So the interesting thing is that the parallels between these episodes don't stop here. Because if you look at the next thing that happens in the burning bush episode, we hear about this burning bush that's not consumed. "Hasneh bo'er ba'eish v'hasneh einenu ukal." And if you think about that notion, about fire descending upon something and the thing not burning, we have the same imagery happen at the mountain. "V'Har Sinai ashan kulo," when the mountain was full of smoke, "mipnei asher yarad alav Hashem ba'eish," because God had descended upon it in fire, except the mountain wasn't burning, it was still there; just like the bush was burning, but still there.
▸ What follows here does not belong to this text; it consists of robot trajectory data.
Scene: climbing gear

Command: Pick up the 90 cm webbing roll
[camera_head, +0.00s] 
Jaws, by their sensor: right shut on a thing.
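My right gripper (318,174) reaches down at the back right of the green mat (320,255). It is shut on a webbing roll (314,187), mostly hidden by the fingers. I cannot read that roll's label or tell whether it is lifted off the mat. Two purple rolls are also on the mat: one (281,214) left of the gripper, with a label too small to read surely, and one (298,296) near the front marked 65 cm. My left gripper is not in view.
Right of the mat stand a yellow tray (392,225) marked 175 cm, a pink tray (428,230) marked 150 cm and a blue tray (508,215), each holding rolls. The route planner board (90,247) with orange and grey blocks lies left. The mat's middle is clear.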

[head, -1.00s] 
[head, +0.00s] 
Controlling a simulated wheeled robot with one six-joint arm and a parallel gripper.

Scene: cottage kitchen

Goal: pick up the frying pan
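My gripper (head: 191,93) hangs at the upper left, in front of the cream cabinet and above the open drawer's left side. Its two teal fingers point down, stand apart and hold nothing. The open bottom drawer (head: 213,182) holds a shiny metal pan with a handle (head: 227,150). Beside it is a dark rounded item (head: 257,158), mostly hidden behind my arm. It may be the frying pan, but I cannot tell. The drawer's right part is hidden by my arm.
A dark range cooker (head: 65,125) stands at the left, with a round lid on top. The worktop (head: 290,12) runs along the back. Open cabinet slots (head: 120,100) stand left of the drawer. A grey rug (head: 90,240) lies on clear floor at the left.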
So the parallels between these stories actually continue further. Next thing that happens, in the burning bush, God calls to Moses, "vayikra eilav Elokim." And as it happens, same thing happens in the Sinai narrative. "Vayikra Hashem l'Moshe," God calls to Moses and what does God say at the burning bush? "Al tikrav halom," don't get too close. At Sinai, don't get too close. There's this perimeter around the mountain. If the people invade the perimeter they might die; it's too dangerous.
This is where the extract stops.